I had an issue, too, with the very unlikely nature of Crispin’s transformation. It takes a considerable suspension of disbelief to buy that a conk on the head would turn a villain into a hero. I tried to understand it in the context of Crispin reverting back to his younger self, but my understanding of younger Crispin was fuzzy. It was clear that his father and brother, particularly, never really liked or respected Crispin that much. His sister is his champion and seems to have been so even when he was “bad” Crispin. He had a romantic disappointment that lead to an estrangement with his father, and that seems to have gone a long way towards turning him bitter and cynical. But it doesn’t fully explain why new and improved Crispin suddenly champions the rights of parole for prisoners, an issue he’d been working hard against before his injury. Outside of A Christmas Carol, I guess, I find overnight transformations in character hard to swallow.
The resolution of the mystery – who attacked Crispin? – was convoluted and involved the introduction of an over-the-top villain who doesn’t even appear in the story (he may be mentioned once in passing?) before the dramatic denouement. It was…odd to me, I guess, and thus not entirely satisfying.
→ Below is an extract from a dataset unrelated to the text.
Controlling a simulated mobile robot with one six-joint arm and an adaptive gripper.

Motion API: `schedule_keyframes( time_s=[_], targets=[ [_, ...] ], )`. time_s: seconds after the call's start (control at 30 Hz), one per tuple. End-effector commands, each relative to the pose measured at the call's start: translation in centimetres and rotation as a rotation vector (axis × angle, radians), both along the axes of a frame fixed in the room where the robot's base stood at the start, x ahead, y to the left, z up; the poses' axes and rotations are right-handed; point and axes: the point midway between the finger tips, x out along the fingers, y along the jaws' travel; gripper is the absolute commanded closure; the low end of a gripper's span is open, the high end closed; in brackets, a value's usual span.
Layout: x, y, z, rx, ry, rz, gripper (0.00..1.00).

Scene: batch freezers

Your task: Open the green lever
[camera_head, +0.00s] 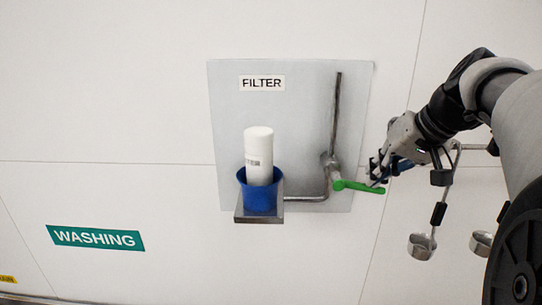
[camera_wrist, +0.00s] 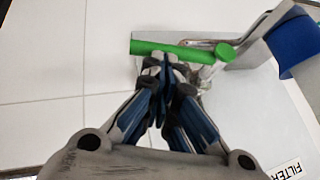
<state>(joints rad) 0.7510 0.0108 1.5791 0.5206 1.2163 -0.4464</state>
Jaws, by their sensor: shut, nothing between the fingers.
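The green lever (camera_head: 358,186) sticks out to the right from a metal valve on a pipe, on the grey filter panel (camera_head: 300,80). It lies nearly level, its free end tilted slightly down. In the wrist view the green lever (camera_wrist: 175,49) runs across just beyond my fingertips. My gripper (camera_head: 378,178) is shut and empty at the lever's free end. It also shows in the wrist view (camera_wrist: 160,65), its tips at the lever's edge; I cannot tell whether they touch it. The valve body (camera_wrist: 205,72) is partly hidden behind my fingers.
A blue cup (camera_head: 260,196) holding a white cartridge (camera_head: 259,150) stands on a metal bracket left of the lever. Metal ladles (camera_head: 421,246) hang to the right, below my arm. A WASHING sign (camera_head: 96,238) is at lower left. The wall below the lever is clear.

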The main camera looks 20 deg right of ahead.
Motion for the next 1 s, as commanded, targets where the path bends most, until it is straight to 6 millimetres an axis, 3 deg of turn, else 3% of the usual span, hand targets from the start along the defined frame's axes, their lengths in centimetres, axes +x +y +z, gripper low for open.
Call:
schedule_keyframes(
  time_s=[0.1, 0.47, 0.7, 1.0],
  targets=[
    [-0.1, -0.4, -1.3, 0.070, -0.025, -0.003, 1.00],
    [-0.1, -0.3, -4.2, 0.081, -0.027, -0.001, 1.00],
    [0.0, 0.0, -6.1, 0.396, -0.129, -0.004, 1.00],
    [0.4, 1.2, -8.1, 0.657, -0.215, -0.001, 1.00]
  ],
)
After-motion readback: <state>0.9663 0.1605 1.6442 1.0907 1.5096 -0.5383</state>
The resolution between Crispin and Jane was more successful, as each grapple with the choices they’ve made and what that means for a future together. I did like the characters, and even, in some ways, the conflict, for all that I had misgivings about Jane’s actions and Crispin’s transformation. But overall, A Lady’s Code of Misconduct was a bit of a disappointment for me, in part because I have relatively high expectations for a Meredith Duran novel. I’m giving this a B-.